— Start Material provided —

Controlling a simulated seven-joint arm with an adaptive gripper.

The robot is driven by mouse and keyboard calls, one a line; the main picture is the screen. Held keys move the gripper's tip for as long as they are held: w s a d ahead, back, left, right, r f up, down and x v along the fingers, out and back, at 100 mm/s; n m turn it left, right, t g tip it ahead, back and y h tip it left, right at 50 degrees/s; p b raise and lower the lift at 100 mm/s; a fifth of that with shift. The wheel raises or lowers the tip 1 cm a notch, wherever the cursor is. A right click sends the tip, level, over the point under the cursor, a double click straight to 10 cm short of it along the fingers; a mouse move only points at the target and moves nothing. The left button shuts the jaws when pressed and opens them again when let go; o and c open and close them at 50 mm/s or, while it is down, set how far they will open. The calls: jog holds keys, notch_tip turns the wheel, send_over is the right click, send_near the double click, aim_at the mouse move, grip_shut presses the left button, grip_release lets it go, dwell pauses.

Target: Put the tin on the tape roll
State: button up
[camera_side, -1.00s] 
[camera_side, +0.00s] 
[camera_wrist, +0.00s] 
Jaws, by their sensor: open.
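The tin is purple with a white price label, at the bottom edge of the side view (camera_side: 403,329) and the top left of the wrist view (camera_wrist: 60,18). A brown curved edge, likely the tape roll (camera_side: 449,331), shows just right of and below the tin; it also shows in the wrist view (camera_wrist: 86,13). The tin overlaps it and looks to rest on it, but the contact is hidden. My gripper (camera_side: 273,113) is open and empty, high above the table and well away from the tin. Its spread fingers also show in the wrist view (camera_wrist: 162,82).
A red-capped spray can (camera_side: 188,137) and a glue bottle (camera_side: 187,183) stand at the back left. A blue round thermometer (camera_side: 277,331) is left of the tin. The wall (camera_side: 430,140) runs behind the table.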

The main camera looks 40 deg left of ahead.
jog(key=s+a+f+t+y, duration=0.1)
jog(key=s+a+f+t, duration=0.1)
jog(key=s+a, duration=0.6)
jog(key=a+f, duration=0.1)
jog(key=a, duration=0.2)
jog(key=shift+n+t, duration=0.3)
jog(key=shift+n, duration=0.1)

— End Material provided —

Write the data out again in full and exactly.

Controlling a simulated seven-joint arm with an adaptive gripper.

The robot is driven by mouse and keyboard calls, one a line; the main picture is the screen. Held keys move the gripper's tip for as long as they are held: w s a d ahead, back, left, right, r f up, down and x v along the fingers, out and back, at 100 mm/s; n m turn it left, right, t g tip it ahead, back and y h tip it left, right at 50 degrees/s; p b raise and lower the lift at 100 mm/s; a fifth of that with shift. The wheel raises or lowers the tip 1 cm a notch, wherever the cursor is. A right click sends the tip, level, over the point under the cursor, a double click straight to 10 cm short of it along the fingers; a mouse move only points at the target and moves nothing. The left button shuts the jaws when pressed and opens them again when let go; o and c open and close them at 50 mm/s or, while it is down, set how far they will open. The calls: jog holds keys, notch_tip turns the wheel, send_over is the right click, send_near the double click, aim_at the mouse move, grip_shut presses the left button, grip_release lets it go, dwell pauses.

Target: Put the tin on the tape roll
State: button up
[camera_side, -1.00s] 
[camera_side, +0.00s] 
[camera_wrist, +0.00s] 
Jaws, by their sensor: open.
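The tin is purple with a white price label, at the bottom edge of the side view (camera_side: 403,329) and the top left of the wrist view (camera_wrist: 60,18). A brown curved edge, likely the tape roll (camera_side: 449,331), shows just right of and below the tin; it also shows in the wrist view (camera_wrist: 86,13). The tin overlaps it and looks to rest on it, but the contact is hidden. My gripper (camera_side: 273,113) is open and empty, high above the table and well away from the tin. Its spread fingers also show in the wrist view (camera_wrist: 162,82).
A red-capped spray can (camera_side: 188,137) and a glue bottle (camera_side: 187,183) stand at the back left. A blue round thermometer (camera_side: 277,331) is left of the tin. The wall (camera_side: 430,140) runs behind the table.

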The main camera looks 40 deg left of ahead.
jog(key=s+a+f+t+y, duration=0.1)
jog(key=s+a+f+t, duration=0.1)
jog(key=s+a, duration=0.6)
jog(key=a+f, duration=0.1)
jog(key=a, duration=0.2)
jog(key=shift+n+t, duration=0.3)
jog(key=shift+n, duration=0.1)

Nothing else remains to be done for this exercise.